■ DO THIS
Pull out each line of the records holding the string "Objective".

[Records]
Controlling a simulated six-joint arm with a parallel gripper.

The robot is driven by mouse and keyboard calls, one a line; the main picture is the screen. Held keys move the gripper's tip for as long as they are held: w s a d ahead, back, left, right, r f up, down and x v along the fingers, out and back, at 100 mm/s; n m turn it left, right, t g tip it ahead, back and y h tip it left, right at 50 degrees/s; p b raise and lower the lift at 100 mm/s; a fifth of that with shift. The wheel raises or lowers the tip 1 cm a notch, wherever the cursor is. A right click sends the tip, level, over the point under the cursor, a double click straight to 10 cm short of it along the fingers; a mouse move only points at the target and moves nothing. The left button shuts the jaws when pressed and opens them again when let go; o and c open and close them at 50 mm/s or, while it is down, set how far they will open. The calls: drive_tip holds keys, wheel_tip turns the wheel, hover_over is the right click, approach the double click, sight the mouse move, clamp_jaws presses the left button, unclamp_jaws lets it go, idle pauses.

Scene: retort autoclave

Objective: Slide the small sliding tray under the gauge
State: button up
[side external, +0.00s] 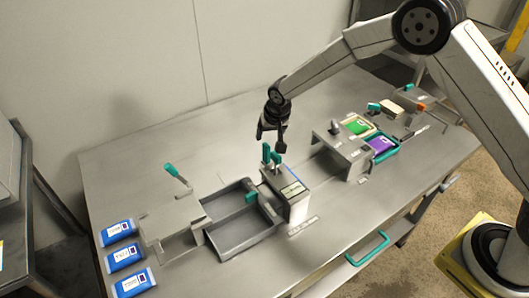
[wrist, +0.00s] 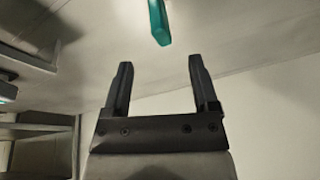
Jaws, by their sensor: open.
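A small tray with teal edging (side external: 393,152) holds a green pouch (side external: 357,127) and a purple pouch (side external: 380,144) at the right of the table. It looks like the small sliding tray. A grey bridge-shaped block (side external: 345,157), apparently the gauge, stands just left of it; the tray lies beside it, and I cannot tell whether its edge reaches under. My gripper (side external: 271,133) is open and empty, fingers pointing down, above and behind a box with teal levers, left of the gauge. In the wrist view my gripper (wrist: 160,63) shows both fingers apart with nothing between them.
A box with upright teal levers (side external: 290,196) stands mid-table beside a grey two-part bin (side external: 236,236). A grey stand with a teal lever (side external: 172,218) and several blue packs (side external: 126,256) are at left. A teal bar (wrist: 159,22) shows in the wrist view. The back table is clear.

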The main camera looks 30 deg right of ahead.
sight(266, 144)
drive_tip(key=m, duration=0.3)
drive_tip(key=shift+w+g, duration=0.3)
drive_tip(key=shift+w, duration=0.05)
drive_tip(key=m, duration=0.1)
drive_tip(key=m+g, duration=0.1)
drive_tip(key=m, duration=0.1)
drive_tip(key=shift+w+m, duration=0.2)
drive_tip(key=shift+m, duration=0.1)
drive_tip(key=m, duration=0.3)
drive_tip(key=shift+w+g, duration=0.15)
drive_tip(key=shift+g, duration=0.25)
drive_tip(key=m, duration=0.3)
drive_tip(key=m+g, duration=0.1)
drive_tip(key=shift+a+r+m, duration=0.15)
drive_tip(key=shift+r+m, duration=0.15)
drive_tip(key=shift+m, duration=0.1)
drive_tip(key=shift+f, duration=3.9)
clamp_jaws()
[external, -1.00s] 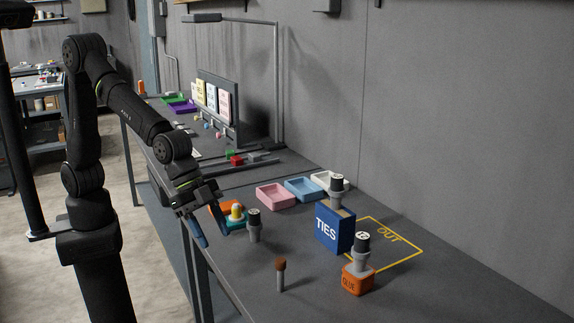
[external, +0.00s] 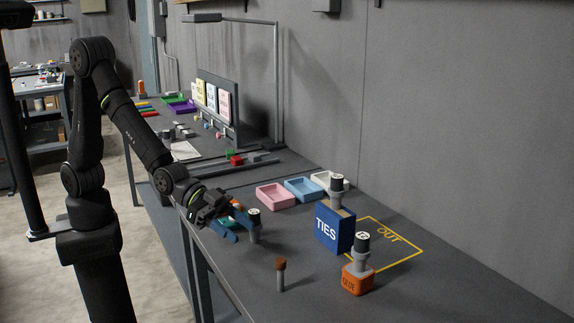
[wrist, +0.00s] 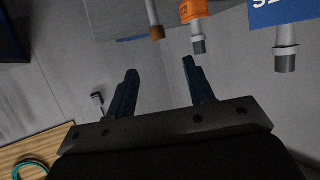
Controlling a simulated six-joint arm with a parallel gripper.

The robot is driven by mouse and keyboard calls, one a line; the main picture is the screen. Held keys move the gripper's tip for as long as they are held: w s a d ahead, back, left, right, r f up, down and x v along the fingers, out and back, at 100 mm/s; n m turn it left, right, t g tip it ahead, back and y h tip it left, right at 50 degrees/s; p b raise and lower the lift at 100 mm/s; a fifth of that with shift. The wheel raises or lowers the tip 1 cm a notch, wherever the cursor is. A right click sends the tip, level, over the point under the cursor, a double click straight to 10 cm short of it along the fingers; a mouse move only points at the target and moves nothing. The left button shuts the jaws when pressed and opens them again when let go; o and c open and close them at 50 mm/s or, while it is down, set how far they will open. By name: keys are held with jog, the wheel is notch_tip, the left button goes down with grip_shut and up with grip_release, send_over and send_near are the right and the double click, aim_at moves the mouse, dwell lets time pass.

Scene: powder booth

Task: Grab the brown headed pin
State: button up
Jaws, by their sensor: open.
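The brown headed pin (external: 281,270) stands upright on the grey bench, near its front edge, with a grey shaft and a round brown head. In the wrist view its brown head (wrist: 157,32) shows beyond my fingertips, near the top middle. My gripper (external: 240,226) is open, with its blue fingers apart and nothing between them. It is to the left of the pin in the external view, well short of it and higher than the bench top. A black-capped grey pin (external: 254,228) stands close to the fingertips.
An orange GLUE box (external: 357,280) and a blue TIES box (external: 333,232) stand to the right, each topped by a black-capped pin. Pink (external: 275,197) and light blue (external: 304,188) trays lie behind. The bench around the brown pin is clear.

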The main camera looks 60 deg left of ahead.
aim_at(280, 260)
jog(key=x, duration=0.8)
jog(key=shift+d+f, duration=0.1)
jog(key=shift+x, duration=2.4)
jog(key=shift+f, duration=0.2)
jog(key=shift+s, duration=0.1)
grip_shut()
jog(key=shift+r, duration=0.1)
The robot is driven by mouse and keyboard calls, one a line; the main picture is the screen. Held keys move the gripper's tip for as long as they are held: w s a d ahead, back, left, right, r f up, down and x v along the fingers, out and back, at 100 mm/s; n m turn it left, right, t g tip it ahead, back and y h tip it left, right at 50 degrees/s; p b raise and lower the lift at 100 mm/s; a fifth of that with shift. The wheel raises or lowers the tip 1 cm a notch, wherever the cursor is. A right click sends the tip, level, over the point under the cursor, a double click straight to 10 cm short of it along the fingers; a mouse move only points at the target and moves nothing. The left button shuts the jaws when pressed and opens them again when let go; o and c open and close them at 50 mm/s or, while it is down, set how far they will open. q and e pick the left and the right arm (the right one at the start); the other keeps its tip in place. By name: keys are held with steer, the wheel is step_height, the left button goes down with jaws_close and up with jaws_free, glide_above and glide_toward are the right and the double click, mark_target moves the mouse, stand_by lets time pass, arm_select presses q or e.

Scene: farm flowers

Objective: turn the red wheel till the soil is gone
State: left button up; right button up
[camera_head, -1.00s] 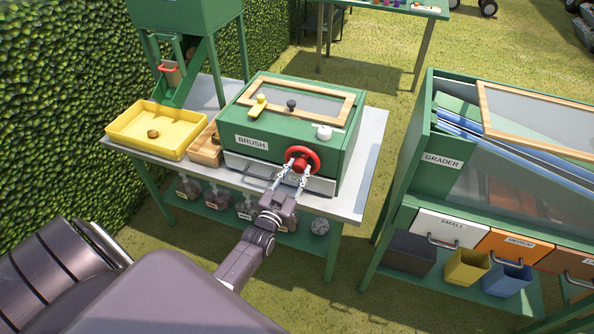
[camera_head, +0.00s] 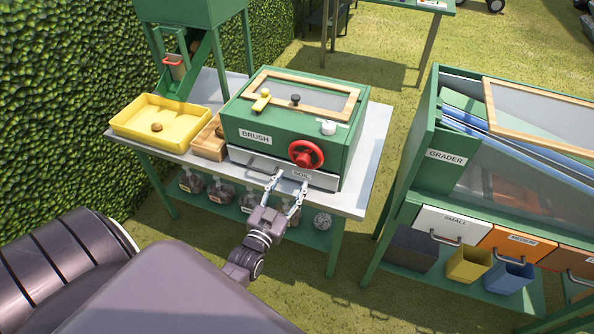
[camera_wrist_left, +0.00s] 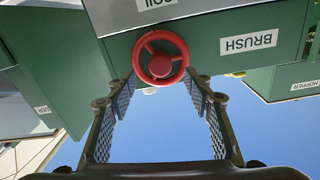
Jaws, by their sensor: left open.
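The red wheel (camera_head: 306,154) is on the front of the green BRUSH box (camera_head: 348,150), above a grey drawer labelled SOIL (camera_head: 318,180). My left gripper (camera_head: 286,180) is open in front of the drawer, below the wheel and apart from it. In the left wrist view the wheel (camera_wrist_left: 160,58) shows beyond the two spread fingers (camera_wrist_left: 165,90), with nothing between them. The box has a wood-framed window (camera_head: 325,98) on top. I cannot make out soil through it. My right gripper is not in view.
A yellow tray (camera_head: 195,128) with a brown lump and a small wooden box (camera_head: 208,146) stand left of the BRUSH box. Jars (camera_head: 192,181) sit on the shelf below. The green GRADER (camera_head: 432,140) stands to the right across a grass gap.

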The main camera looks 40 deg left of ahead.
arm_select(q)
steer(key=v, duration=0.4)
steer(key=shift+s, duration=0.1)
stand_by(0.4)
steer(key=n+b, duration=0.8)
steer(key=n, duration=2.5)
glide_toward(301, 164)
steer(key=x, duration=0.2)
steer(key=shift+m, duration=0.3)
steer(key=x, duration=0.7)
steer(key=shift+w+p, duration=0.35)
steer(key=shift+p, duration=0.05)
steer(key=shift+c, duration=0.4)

■ RESPONSE TO THE TASK
Objective: Slide the small sliding tray under the gauge
Objective: turn the red wheel till the soil is gone

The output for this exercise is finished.